## Prompt:
Below is a listing. Gather each line of it that contains "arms".

## Information supplied:
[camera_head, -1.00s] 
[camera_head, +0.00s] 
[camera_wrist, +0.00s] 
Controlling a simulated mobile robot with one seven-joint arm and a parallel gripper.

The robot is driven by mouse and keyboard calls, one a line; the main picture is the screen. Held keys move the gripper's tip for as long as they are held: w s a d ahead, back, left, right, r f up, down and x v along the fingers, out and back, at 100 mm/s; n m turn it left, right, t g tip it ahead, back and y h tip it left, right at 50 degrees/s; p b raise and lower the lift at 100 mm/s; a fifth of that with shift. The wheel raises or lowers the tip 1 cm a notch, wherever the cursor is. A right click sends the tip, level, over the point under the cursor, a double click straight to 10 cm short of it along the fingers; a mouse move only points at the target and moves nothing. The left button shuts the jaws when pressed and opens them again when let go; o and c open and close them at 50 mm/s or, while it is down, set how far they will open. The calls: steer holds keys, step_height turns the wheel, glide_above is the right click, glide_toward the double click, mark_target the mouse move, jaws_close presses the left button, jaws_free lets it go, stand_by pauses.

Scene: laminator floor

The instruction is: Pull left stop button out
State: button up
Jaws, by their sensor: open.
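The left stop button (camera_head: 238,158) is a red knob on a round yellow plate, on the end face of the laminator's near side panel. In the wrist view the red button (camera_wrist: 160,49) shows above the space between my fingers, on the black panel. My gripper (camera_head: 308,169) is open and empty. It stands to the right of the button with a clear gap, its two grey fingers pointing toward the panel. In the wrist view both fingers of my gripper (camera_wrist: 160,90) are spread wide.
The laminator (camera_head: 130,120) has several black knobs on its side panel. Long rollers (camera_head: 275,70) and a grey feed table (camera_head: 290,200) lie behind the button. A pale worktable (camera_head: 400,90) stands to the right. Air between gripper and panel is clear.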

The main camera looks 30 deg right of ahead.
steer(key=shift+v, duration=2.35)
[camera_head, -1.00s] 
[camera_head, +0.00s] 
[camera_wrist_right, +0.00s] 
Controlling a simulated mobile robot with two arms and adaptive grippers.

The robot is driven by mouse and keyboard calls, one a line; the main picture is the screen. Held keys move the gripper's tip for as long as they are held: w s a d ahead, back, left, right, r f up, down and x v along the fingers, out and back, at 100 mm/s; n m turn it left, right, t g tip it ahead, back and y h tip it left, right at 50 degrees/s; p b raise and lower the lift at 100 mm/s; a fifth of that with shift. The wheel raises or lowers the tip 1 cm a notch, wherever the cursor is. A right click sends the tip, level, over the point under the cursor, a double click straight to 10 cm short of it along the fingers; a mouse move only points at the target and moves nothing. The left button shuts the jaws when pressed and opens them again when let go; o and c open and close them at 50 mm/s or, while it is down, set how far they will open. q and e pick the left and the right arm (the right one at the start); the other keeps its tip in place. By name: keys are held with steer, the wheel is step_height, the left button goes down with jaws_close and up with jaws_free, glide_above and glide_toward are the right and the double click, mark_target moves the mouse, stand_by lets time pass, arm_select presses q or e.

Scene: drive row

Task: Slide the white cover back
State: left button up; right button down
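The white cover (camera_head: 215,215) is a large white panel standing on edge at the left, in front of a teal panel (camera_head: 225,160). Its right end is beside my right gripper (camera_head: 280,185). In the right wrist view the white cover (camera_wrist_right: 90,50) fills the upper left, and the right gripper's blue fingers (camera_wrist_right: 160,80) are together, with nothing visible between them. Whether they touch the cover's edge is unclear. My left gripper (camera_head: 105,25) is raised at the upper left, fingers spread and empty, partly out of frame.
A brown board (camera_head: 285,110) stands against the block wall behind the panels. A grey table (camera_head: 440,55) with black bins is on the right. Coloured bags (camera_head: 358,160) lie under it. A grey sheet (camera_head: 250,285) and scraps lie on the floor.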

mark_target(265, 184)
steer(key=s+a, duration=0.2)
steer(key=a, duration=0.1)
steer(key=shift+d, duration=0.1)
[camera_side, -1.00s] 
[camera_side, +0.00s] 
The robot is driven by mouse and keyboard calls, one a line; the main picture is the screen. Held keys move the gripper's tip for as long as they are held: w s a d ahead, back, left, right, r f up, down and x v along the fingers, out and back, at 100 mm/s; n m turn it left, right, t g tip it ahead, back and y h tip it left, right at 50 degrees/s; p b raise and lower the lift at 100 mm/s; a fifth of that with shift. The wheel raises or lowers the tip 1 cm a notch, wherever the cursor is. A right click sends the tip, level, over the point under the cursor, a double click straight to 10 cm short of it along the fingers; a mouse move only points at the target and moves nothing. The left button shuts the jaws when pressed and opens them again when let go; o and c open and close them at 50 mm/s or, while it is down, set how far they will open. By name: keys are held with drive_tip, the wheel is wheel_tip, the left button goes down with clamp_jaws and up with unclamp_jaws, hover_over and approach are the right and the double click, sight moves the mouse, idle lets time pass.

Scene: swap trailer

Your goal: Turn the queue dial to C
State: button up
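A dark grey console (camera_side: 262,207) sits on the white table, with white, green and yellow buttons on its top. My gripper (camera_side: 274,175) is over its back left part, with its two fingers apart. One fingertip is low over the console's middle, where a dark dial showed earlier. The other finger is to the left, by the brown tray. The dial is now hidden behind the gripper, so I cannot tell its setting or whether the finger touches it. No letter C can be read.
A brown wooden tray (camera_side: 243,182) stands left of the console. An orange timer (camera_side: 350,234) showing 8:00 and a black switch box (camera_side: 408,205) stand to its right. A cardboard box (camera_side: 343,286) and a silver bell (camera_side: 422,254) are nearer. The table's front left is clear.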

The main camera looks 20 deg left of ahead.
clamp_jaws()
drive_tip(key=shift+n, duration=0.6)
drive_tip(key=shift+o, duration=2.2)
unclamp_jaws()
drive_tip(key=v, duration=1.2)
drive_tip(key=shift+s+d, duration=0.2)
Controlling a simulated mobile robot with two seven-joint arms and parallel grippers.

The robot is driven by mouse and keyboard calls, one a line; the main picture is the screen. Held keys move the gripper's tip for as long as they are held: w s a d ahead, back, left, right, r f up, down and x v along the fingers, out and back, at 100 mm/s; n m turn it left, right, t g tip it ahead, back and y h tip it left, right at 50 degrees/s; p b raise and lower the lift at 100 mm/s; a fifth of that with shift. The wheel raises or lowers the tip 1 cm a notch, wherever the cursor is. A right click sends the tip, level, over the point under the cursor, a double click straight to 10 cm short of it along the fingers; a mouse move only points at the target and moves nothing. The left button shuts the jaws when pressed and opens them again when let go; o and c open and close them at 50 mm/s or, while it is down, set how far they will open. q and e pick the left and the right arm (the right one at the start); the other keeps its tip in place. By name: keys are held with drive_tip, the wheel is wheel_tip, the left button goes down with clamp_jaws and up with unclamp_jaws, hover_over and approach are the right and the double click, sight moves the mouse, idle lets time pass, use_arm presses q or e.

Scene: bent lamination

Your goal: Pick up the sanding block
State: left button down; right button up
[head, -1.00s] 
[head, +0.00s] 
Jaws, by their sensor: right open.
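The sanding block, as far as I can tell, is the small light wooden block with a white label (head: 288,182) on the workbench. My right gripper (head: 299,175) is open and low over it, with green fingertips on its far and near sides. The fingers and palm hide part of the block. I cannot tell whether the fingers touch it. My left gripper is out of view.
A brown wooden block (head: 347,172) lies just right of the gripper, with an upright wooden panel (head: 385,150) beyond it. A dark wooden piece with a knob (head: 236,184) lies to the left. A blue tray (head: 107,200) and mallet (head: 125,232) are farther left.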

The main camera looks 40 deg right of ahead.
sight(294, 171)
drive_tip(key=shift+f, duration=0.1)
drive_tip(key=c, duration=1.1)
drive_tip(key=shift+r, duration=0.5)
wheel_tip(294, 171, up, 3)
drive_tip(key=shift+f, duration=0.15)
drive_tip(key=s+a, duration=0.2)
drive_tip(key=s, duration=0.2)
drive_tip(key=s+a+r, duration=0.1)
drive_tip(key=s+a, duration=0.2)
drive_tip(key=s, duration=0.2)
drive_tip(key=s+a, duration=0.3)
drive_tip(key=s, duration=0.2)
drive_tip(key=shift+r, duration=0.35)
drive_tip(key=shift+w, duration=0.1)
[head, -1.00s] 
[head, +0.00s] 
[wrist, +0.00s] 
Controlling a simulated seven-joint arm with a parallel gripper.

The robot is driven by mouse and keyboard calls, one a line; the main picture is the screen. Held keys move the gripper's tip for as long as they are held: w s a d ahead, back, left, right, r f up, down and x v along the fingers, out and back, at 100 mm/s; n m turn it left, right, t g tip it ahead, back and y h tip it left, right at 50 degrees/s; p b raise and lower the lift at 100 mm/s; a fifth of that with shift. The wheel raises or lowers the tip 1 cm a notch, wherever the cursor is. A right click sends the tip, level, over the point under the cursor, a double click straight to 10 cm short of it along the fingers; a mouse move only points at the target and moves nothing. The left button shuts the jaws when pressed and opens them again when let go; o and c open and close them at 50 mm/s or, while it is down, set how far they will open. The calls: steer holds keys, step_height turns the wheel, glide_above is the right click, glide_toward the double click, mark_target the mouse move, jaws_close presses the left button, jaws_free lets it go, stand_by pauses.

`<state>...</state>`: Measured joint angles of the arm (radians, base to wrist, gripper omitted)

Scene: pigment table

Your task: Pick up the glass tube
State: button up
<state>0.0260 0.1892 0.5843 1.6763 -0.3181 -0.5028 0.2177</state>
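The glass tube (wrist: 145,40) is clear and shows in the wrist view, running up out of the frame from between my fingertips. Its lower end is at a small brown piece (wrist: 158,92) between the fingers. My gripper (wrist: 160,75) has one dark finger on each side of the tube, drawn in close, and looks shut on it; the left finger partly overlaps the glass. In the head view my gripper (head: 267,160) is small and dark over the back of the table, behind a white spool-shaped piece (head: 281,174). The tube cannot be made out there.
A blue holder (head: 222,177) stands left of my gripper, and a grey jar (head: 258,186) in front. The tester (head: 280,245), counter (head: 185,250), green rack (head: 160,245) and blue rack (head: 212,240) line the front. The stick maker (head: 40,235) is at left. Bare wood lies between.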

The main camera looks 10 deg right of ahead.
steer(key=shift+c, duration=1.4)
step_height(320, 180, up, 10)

## Output for this task:
Controlling a simulated mobile robot with two arms and adaptive grippers.
Controlling a simulated mobile robot with two seven-joint arms and parallel grippers.

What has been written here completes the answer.